The Stern firm is challenging the attorney general’s jurisdiction in court.
Ms. Kapusta’s nearly two-hour sworn deposition details how documents were allegedly prepared by the Stern firm. Ms. Kapusta, who worked at the firm from spring 2008 to July 2009, described in detail a law firm where employees felt under pressure to quickly process foreclosure documents through the courts. In her deposition, Ms. Kapusta alleges borrowers were not served with foreclosure papers correctly, documents contained inaccurate information about the borrowers’ debt and documents were backdated or not filed correctly.
“I know that people had left because they were uncomfortable with the things that they were being asked to do,” Ms. Kapusta said in her deposition.
In the deposition, Ms. Kapusta said she was fired from the firm, which had more than 1,000 employees. “They terminated my employment and said it wasn’t working out,” she said, adding that termination came after she refused to process paperwork in an improper way.
Doug Lyons, Ms. Kapusta’s lawyer, said it was unfair that Ms. Kapusta was being portrayed as a disgruntled employee, because she was simply testifying after being subpoenaed by the attorney general’s office. “She was sworn to tell the truth.”
Ms. Kapusta handled files for Fannie and Freddie, according to her deposition.
When Fannie came to the Stern law firm to check on the processing, “We would all have to be under strict dress code and emails would go out that Fannie was in the office,” Ms.
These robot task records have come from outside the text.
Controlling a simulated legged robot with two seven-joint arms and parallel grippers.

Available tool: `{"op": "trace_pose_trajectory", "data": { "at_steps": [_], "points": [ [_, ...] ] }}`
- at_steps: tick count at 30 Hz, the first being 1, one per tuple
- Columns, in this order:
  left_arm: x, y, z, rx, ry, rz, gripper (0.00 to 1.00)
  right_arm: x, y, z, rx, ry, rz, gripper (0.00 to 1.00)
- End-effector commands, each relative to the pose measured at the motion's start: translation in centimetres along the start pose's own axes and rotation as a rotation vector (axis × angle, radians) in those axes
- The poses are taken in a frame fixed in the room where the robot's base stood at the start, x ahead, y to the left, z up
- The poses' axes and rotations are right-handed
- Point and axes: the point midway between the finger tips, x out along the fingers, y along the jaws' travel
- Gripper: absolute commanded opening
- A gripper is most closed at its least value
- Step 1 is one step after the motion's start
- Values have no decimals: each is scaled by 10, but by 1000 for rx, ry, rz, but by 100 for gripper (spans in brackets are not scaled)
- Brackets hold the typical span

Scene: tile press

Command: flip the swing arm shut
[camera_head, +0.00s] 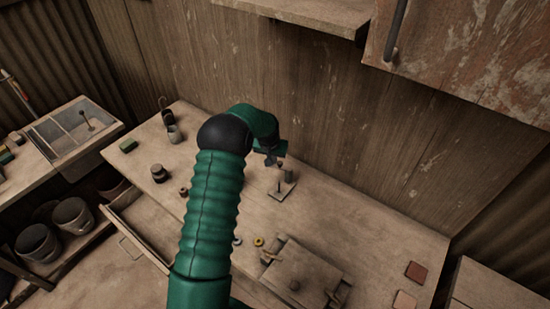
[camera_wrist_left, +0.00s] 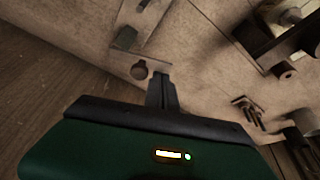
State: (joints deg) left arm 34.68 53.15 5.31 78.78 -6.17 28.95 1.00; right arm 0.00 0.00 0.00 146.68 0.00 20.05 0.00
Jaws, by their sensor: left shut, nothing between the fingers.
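A small pale base plate (camera_head: 281,192) with an upright block and a dark knob stands on the bench near the back wall. It looks like the fixture with the swing arm, but I cannot tell the arm's angle. My left gripper (camera_head: 270,160) is shut and empty, just above and to the left of this fixture. In the left wrist view the closed fingers (camera_wrist_left: 161,88) point toward the plate (camera_wrist_left: 152,62), close to its dark round knob (camera_wrist_left: 139,70). I cannot tell whether they touch it. My right gripper is out of view.
A wooden press with a flat lid (camera_head: 310,269) stands at the bench's front. Small rings (camera_head: 259,241), a dark jar (camera_head: 159,173) and reddish tiles (camera_head: 416,272) lie around. My left arm hides the bench's middle. The bench is clear right of the fixture.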

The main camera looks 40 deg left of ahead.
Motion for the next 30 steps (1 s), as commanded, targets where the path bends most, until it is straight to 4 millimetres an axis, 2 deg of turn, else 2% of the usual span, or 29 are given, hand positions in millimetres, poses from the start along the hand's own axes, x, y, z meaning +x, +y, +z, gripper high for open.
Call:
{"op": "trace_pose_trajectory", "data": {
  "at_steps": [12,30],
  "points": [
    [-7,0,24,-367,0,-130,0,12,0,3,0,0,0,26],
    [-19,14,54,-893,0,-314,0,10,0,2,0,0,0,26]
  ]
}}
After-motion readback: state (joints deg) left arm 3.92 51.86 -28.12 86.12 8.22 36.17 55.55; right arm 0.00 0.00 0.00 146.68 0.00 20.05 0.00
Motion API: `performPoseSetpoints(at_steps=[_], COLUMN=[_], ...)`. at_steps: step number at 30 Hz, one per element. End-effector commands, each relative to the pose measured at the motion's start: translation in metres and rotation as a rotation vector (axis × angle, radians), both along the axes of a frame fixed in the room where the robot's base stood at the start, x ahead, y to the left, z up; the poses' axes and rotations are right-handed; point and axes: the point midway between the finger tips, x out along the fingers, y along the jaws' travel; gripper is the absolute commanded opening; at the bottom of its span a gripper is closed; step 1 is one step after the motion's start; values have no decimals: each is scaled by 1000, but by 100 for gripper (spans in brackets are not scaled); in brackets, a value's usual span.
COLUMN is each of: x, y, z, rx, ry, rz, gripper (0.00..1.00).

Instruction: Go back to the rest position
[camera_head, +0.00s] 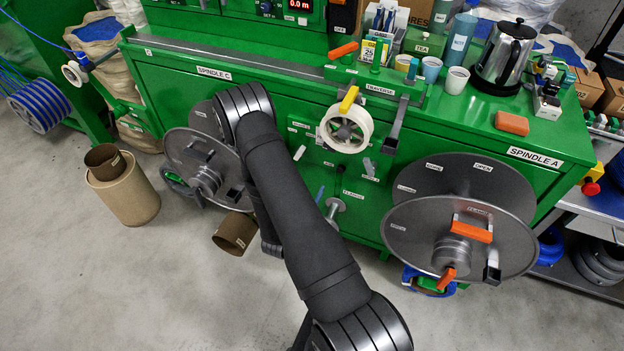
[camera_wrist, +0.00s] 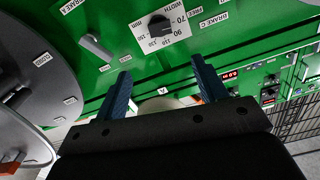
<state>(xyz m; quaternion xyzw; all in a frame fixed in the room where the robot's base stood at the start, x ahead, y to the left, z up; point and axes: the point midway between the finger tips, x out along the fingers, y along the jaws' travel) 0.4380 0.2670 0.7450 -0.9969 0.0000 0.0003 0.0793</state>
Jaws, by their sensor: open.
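My gripper (camera_wrist: 163,85) shows in the wrist view with its two blue fingers wide apart and nothing between them. It faces the green machine panel, near a black width knob (camera_wrist: 159,26) and a grey lever (camera_wrist: 95,46). A pale round thing is partly hidden behind the gripper body. In the head view my dark arm rises from the bottom edge in front of the green machine (camera_head: 290,110); the gripper itself is hidden behind the arm there.
Large grey spindle discs stand at right (camera_head: 460,235) and left (camera_head: 200,165) of the machine. A white tape roll (camera_head: 346,128) hangs at the middle. Cups and a kettle (camera_head: 504,55) stand on the machine top.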

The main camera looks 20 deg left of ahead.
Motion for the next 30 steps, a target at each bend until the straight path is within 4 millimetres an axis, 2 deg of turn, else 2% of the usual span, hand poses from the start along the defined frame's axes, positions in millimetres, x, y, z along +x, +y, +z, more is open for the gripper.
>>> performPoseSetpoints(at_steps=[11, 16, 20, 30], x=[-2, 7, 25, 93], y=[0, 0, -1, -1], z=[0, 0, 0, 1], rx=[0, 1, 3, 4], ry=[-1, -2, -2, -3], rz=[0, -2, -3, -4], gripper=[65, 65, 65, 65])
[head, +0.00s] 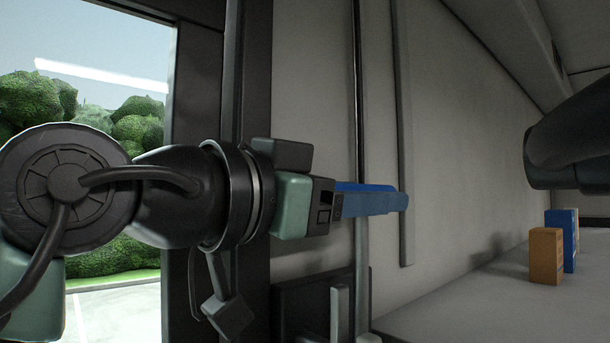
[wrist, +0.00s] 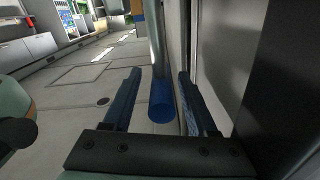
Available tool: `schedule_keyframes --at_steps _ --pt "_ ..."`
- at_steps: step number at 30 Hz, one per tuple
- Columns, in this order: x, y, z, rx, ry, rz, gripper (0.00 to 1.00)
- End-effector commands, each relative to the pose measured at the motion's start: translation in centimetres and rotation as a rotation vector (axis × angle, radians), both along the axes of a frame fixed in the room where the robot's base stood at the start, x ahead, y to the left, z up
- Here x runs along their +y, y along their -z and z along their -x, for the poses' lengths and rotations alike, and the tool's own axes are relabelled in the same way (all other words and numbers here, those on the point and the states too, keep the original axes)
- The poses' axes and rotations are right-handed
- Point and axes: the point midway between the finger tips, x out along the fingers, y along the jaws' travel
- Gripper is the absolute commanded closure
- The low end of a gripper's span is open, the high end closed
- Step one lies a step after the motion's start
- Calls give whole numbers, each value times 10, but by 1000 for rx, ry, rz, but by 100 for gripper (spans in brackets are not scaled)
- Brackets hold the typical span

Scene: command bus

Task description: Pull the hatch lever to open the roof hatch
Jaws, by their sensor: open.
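My gripper (head: 405,200) reaches in from the left in the head view, its blue fingers beside the pale wall. In the wrist view, my gripper (wrist: 155,75) is open, with a finger on each side of a bar with a blue rounded end (wrist: 161,105). This bar looks like the hatch lever; its grey shaft (wrist: 157,45) runs on toward the top of the picture. A gap shows between the blue end and each finger, so nothing is gripped. In the head view the blue end is not clearly told apart from the fingers. I cannot make out the roof hatch.
A pale upright rod (head: 362,260) shows below the fingers, close to a dark box (head: 300,295). A window (head: 110,60) is at the left. An orange box (head: 546,256) and a blue box (head: 570,225) stand on a grey surface (head: 480,305) at the right. Floor (wrist: 75,75) is open at left.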

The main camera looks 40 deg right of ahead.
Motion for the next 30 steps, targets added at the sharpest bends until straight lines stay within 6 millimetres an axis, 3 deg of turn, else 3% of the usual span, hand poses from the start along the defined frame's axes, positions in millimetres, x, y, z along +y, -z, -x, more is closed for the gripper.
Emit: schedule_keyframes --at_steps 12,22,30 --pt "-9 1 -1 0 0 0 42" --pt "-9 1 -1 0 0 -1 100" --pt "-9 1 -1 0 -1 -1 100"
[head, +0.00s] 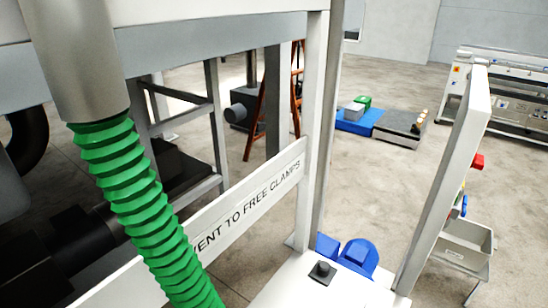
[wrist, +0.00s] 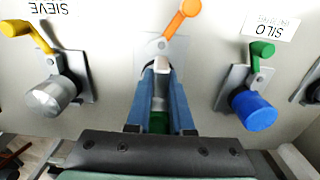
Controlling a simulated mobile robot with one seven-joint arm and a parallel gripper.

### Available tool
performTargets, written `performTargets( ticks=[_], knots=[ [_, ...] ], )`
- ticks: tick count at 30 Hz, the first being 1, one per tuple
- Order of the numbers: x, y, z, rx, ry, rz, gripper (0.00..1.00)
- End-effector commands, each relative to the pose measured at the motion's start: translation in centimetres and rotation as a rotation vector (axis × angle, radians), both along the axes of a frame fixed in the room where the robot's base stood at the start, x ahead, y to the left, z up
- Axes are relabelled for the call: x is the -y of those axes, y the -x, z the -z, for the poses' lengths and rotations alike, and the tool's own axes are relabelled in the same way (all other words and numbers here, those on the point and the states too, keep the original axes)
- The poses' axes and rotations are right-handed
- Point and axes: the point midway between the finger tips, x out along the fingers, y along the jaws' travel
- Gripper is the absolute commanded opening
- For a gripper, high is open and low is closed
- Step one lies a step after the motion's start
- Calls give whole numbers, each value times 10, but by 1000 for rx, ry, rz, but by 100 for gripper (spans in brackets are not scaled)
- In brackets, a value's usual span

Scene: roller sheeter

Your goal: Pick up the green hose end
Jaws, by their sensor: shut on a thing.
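The green ribbed hose (head: 148,205) hangs from a wide grey pipe (head: 80,60) in the head view. It runs down and right out of the bottom edge, so its lower end is hidden there. In the wrist view my gripper (wrist: 160,78) is shut, its two blue-grey fingers close together around a narrow piece. Green (wrist: 158,122) shows between the fingers near their base, with a pale grey part further forward. The fingertips lie just below a port with an orange lever (wrist: 182,18). I cannot tell whether they touch it. My gripper is outside the head view.
In the wrist view, a grey-capped port (wrist: 48,97) with a yellow lever is left under SIEVE. A blue-capped port (wrist: 252,108) with a green lever is right under SILO. In the head view, a labelled rail (head: 250,205) and white posts stand near; open floor lies beyond.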

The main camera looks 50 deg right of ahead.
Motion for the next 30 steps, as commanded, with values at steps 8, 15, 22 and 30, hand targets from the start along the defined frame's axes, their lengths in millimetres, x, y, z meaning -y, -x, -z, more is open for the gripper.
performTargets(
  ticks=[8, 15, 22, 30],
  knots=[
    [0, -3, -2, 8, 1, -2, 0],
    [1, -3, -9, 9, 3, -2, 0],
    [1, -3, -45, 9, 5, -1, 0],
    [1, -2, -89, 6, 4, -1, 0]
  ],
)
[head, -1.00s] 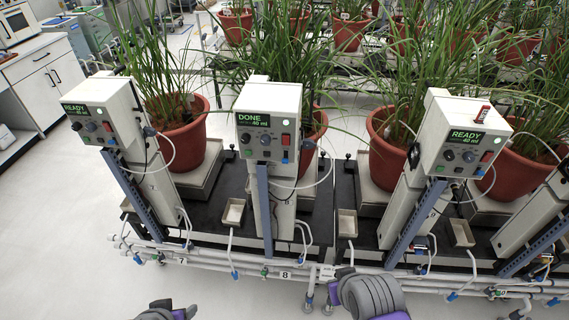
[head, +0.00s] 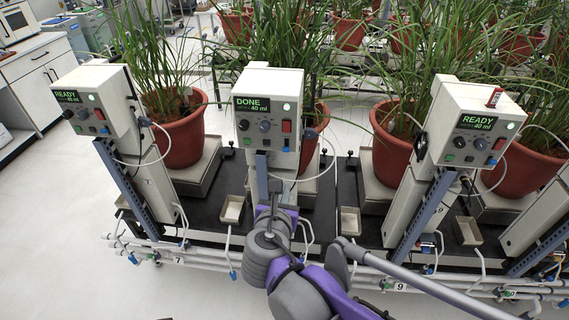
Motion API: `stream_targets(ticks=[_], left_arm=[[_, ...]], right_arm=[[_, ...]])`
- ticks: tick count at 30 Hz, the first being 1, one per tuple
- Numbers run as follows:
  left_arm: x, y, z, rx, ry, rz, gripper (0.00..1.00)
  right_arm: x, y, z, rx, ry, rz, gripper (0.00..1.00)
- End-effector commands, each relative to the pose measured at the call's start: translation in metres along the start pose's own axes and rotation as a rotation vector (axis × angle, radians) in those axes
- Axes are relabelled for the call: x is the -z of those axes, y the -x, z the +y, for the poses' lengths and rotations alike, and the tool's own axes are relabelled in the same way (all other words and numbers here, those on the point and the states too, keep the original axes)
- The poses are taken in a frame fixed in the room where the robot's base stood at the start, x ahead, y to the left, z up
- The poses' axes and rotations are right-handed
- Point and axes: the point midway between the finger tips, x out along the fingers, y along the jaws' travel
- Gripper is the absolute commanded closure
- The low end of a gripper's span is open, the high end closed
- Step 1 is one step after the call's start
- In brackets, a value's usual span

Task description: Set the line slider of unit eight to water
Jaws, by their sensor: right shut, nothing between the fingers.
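Unit eight (head: 268,107) is the middle cream control box on a post. Its screen reads DONE and 40 ml. Its front panel has dark knobs, a green button, a red switch (head: 286,126) and a small blue control (head: 286,144) under it. I cannot tell for sure which is the line slider or how it is set. My right gripper (head: 276,188) is shut and empty, below the panel in front of the post, apart from the controls. My arm hides the lower post and the pipe label. My left gripper is not in view.
Neighbouring control boxes stand left (head: 93,101) and right (head: 470,124), both reading READY. Potted plants (head: 184,136) stand behind on trays. White pipes (head: 180,252) run along the front, with small cups (head: 232,209) above.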

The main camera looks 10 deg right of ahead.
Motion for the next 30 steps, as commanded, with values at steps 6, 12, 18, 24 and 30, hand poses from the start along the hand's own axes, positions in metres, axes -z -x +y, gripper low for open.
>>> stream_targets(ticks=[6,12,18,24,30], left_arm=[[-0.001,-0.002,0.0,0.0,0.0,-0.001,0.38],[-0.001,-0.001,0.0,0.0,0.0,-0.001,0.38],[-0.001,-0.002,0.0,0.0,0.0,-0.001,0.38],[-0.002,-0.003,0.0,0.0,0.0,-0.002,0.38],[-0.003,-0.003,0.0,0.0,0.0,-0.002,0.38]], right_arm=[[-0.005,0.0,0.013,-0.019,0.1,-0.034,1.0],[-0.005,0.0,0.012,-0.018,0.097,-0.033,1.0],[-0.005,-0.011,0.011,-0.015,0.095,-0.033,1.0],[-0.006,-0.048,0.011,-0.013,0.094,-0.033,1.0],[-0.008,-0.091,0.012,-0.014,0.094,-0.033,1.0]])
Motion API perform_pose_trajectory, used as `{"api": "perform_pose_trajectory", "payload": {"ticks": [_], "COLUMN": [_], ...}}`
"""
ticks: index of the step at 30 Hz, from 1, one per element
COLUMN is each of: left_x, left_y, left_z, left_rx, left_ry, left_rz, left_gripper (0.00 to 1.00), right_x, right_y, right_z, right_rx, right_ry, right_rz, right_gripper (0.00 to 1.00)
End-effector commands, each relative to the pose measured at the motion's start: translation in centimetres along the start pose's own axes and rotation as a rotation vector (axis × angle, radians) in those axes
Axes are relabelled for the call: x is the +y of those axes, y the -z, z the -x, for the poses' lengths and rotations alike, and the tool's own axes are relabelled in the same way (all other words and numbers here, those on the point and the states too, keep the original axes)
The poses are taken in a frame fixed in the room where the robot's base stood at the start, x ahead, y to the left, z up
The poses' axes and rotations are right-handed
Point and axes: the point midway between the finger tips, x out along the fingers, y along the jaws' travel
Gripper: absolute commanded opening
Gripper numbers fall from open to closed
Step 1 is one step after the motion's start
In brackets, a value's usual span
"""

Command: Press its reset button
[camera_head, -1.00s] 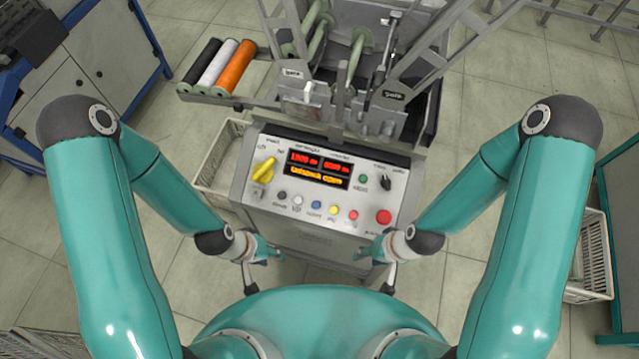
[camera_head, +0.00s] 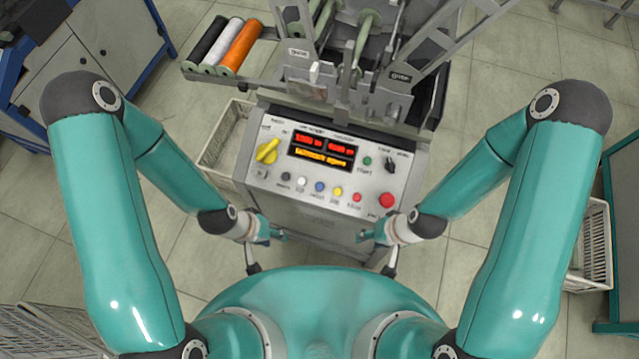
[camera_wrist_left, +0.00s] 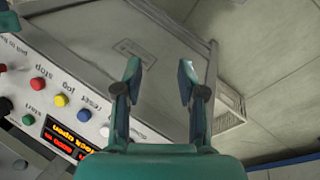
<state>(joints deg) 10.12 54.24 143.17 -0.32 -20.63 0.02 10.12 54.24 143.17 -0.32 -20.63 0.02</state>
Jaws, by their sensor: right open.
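The reset button is the blue button (camera_head: 319,187) in the lower row of the winder's control panel (camera_head: 262,187). It also shows as a blue button (camera_wrist_left: 84,115) beside the word "reset" in the left wrist view. My left gripper (camera_head: 281,235) is below and left of it in the head view, apart from the panel. Its two fingers (camera_wrist_left: 158,80) stand apart with nothing between them. My right gripper (camera_head: 364,236) is below and right of the button, also clear of the panel; it is open and seems empty.
A white button (camera_head: 300,181) and a yellow button (camera_head: 336,191) flank the blue one. A small red button (camera_head: 355,197) and a larger red knob (camera_head: 386,200) sit further right. A yellow rotary switch (camera_head: 267,151) is at left. A pale crate (camera_head: 222,140) stands left of the machine.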

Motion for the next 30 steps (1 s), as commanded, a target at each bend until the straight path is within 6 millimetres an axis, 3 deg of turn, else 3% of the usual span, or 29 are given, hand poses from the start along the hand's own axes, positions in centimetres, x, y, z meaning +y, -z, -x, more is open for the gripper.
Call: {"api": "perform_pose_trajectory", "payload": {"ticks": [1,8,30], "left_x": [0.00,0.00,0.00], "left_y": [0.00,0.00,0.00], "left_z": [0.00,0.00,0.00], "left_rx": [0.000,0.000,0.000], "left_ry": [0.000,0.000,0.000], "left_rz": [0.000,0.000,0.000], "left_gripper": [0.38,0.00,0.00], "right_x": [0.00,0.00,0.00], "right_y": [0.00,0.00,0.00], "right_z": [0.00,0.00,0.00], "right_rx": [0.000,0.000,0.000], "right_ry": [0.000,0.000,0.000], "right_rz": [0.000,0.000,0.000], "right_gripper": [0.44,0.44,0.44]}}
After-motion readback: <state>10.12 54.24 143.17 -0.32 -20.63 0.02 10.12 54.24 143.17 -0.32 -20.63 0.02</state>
Kapusta said. Fannie and Freddie have guidelines that require, for example, that documents reflecting the transfer of ownership be dated on the exact day of the transfer.
But Ms. Kapusta said that to meet those guidelines, documents were backdated. “They’d come in and audit,” Ms. Kapusta said, “so we’re just typing in what they want to see. It’s not necessarily what actually occurred. That’s what we were told to do.”
Fannie and Freddie declined to comment on the deposition.
On Wednesday, attorneys general in 50 states said they would launch an investigation into the foreclosure filings and procedures of all major loan servicers.